The camber allows riders "to set an edge like a downhill ski," says Maloney. "We're no longer questioning whether that market segment will respond. We know they will."
Available in four shapes and with about 50 stock graphic designs, KOTA's 44-inch boards are made of hard rock maple with a standard seven-ply construction; an optional eighth ply adds extra stability. Retail price is $329 complete.
KOTA has sold about 4,000 boards in its first five years, but there was a few bumps along the way. "Frankly, 2016 was a really soft year," says Maloney. "We were building our direct business and that really fell off."
Part of that decline might have resulted from an appearance on the CNBC show, The Profit, in 2015. "What was portrayed on that show is not what this company is," says Jeff Ludwig, a recent investor in KOTA. "The motive of these shows is to promote and enhance the host."
In 2016, Maloney moved KOTA about six miles southwest from RiNo to Denver's Ruby Hill neighborhood and opened a new factory/showroom. "We knew we were going to leave RiNo," he says. "Our rent was quadrupling."
Maloney persevered through 2017, which he describes as a rebuilding year. "We are gritty people," he says. "We feel we have built something extraordinary."
The company signed a deal with Anheuser-Busch InBev in June 2017 to offer promotional longboards for the company.

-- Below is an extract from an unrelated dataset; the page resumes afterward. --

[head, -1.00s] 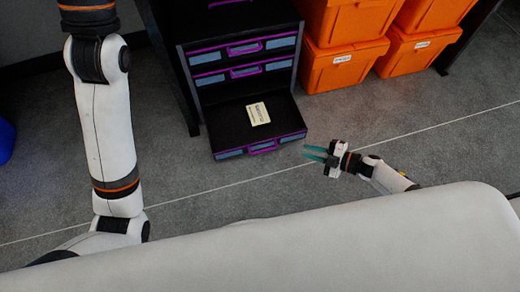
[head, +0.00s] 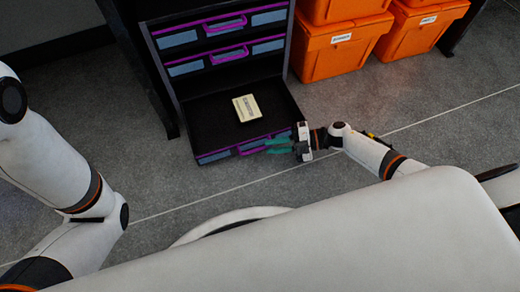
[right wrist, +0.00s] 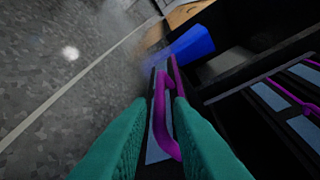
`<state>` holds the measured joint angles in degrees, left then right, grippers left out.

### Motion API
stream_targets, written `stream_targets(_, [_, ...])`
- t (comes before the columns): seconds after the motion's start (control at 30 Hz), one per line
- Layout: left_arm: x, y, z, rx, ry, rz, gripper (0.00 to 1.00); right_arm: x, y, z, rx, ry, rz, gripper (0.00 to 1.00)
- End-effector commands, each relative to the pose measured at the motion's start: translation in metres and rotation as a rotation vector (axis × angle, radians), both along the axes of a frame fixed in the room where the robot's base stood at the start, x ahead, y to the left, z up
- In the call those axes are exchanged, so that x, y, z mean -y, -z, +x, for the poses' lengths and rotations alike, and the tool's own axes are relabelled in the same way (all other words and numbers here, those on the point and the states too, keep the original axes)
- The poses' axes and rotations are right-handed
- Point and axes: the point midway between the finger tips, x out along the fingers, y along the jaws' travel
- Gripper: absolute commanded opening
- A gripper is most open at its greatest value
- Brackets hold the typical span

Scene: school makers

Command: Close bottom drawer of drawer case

The company's boards are also rented at Denver's Halcyon Hotel and co-branded with NASCAR, 511 Tactical, CamelBak, and other corporate clients.
"We were chasing retailers," says Maloney. "We pivoted to focusing on direct sales and co-branding. Within five months, we picked up AB. . . . It plays into why we started KOTA in the first place: It was to build a brand."
Maloney also cites an uptick in retail accounts in spite of the pivot; KOTA boards are now available at Scheels and the company is in discussions with REI.
The move is paying off, he adds. "By the end of August , we had exceeded all of our revenue from 2016."
For 2018, the big goal is "finding ways to enhance our direct sales by gaining more reach," says Maloney. "We can't buy reach." It follows that the strategy is leveraging co-branding deals to elevate KOTA's profile.
There's room to grow in the new facility, he adds. "We can do 20,000 boards a year out of here," says Maloney. "We're really bullish about where we're going in the future."
The company also engages with the community through a 501(c)3 nonprofit, Carve It For Life! (CIFL!), that promotes "PTS and stress healing around recreation from longboarding," says Maloney. "It becomes physically invigorating but mentally relaxing."
"Everybody who goes through the program gets their own longboard. They get the tool of their healing to take with them."
"We just started with this major collaboration with the Wounded Warrior Project," says Maloney, noting the initiative could raise $25,000 for the organization. "We're glad to be a part of it."
Challenges: "What we're trying to do is hard," says Maloney. "It's not impossible, but it's really hard and capital-intensive. It is something you have to grit your way through."
"Right now, we need that last tranche of capital to push us to profitability," he adds. The target is $400,000.
"The second challenge: We own all of our equipment outright. We're proud of that fact. What we will need will be bodies. Personnel. It's always a challenge finding high-quality people who have the skills to put out a high-quality product. . . . Much like a high-end furniture manufacturer, it's that final touch and diligence."
Opportunities: KOTA's new $1,299 electric longboards. They have a top speed north of 20 miles per hour and typically can cover 15 miles on a two-hour charge.
The concept stemmed from a customer request, says Maloney. "I was a bit reluctant," he remembers. "I'm a bit of a purist." Whereas most electric skateboard manufacturers are focused on the latest and greatest motors, KOTA's emphasize the board. "The performance of the board still comes from the styling of the deck," says Maloney.
As electric motors are commoditized, he adds, consumer choice "goes to value, performance, and brand. That goes to us." The retail price is "undercutting the market by $300," as competitors’ boards typically sell for $1,600 to $3,000.
"We've sold a significant number of these things and it's not slowing down," says Maloney. "Our product manager jokes, 'By this time next year, I think we'll be an electric skateboard company.' But first things first: We have to drive the brand to profitability with our existing products in 2018. This year is the tipping point."
He also sees plenty of co-branding targets in Colorado's booming craft brewing and distilling industries. "There's a direct overlap between the clientele in a taproom and the demographic that will longboard," he says. "We do tap handles for some [craft breweries] out of waste wood."
Needs: "We have to secure a stable, long-term manufacturing environment," says Maloney. "We cannot move this company every two to three years. It will be the kiss of death." It follows that he is exploring the possibility of KOTA buying its current factory in Ruby Hill. "We have a beautiful showroom and retail environment. We have a scalable manufacturing space. We can co-locate our offices here."